For the brine, combine all the ingredients, except the turkey, in a large saucepan with 1 litre/1¾ pints water and bring to the boil. Cook for five minutes. Remove from the heat and leave to cool. Place the turkey in the brine, cover and leave in the brine in the fridge for 4-5 days.
For the turkey coating, toast all the ingredients, apart from the sea salt, in a dry pan until the seeds start popping and the mixture smells aromatic. Remove from the heat and leave to cool, then grind in a blender, or in spice mill or clean coffee grinder. Mix with the salt and keep in a sealed jar until needed.
For the turkey prosciutto, drain the turkey, rinse briefly and dry with a clean cloth. Roll the turkey in the spiced coating mixture, then roll it in a piece of muslin. Tie both ends with string, making a loop at one end. Hang up and leave to air-dry for 1-2 weeks in a cool, airy place. When needed, remove the cloth and slice as finely as possible. You will need 4-5 slices per portion.
For the pickled green elderberries, put the salt into 350ml/12fl oz water in a medium saucepan and bring to the boil to dissolve the salt. Place to one side and cool.
Check the elderberries for any bugs, then put the berries in a sterilised container that has a tight fitting lid. Pour in the brine. Cover the container and keep in a cool place or the fridge for 2-3 weeks. Keep an eye on the berries, you don’t want them to shrivel. If they start to look a bit too wrinkled, drain and quickly rinse under cold running water.
Once the salting period is over, drain the brine from the berries and put them into a clean, sterilised, warm jar. Bring the vinegar to the boil, then pour over the berries to cover them completely. Immediately cover with a tight-fitting lid and leave to cool. Keep in the refrigerator. (They can be stored for 6- 8 months.)
For the salted wild garlic buds, put the salt into 200ml/7fl oz water in a small saucepan and bring to the boil. Remove from the heat and leave to cool.
Make sure the garlic buds are free of stalks, then rinse thoroughly. Place them in a sterilised jar, pour over the brine solution and cover.
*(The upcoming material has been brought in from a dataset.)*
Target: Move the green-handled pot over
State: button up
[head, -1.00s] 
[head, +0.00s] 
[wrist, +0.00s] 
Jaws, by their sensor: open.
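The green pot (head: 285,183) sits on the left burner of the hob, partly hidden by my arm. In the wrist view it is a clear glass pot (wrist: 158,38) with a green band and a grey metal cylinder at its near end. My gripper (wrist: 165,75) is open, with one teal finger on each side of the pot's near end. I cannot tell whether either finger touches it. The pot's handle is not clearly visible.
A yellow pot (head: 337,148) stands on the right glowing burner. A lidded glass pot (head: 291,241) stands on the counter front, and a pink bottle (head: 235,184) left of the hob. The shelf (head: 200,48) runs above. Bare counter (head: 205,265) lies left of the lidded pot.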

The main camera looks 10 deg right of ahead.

Keep in a cool, dark place for 2-3 weeks before using. If you want to keep them longer than this, drain the buds, place in another sterilised jar and cover with olive oil. Keep in the fridge until needed.
For the leek ash, set a large pan of salted water on the heat and bring up to the boil. Meanwhile, cut the leeks in half lengthways, separate the layers and wash well, removing any grit. Drain. Blanch the leeks in the boiling water, then drain and refresh. Place on a cloth to dry.
Spread out the batch of leeks, in a single layer, on a baking tray and grill them until black and dry. Repeat until all the leek layers have been grilled. Place the blackened, dried leeks in a blender, or a clean spice mill or coffee grinder, and blend to a powder. Pass the powder through a fine sieve, to end up with a uniform fine powder with no big bits in it. Store in an airtight container until needed (up to one month).
For the buffalo milk jelly, place all the ingredients in a medium-sized saucepan and whisk together, then leave to sit for five minutes. Heat up the mixture, whisking occasionally, and boil for two minutes. Season. Strain through a fine chinois into a stainless-steel tray, about 15cmx3cmx½cm. Leave to cool, then cover and leave in the fridge for about four hours, until set. Remove from the fridge 30 minutes before needed.
For the Witchill potatoes, put the potatoes in a large saucepan, just cover with water and add some salt. Bring up to the boil, then simmer for 10-15 minutes, or until tender. Drain and leave to cool. When needed, cut each potato into four even slices. Warm the butter in a medium pan, add the potatoes and turn around in the butter, then add the leek ash. Turn the potatoes in the ash and butter until coated. Season and keep warm until needed.
For the caramelised onion purée, heat the duck fat in a large saucepan, add the onions and stir well, then cover with a lid. Cook for about five minutes, stirring occasionally, until the onions have collapsed and become translucent. Remove the lid and cook until the onions are a lovely deep golden-brown colour, stirring well to prevent them from catching. Transfer the onions to a blender and blend until smooth. Add the butter and blend again. Remove from the blender to a small saucepan and season. Keep warm until needed.
For the spring onions, heat a large frying pan. While it is getting hot, toss the spring onions in the oil and seasoning. Place them in the pan and keep turning until wilted, golden-brown and cooked.
To serve, make a smear of onion purée down the centre of each plate. Sprinkle with green elderberries and garlic buds. Using a teaspoon, place four scoops of buffalo milk jelly on each place, then add the spring onions. Now, add the potatoes, four slices per plate. Arrange 4-5 slices of turkey prosciutto on each plate, bending them a little. Finally, add the chickweed and dust a band of leek ash over the centre of the plate.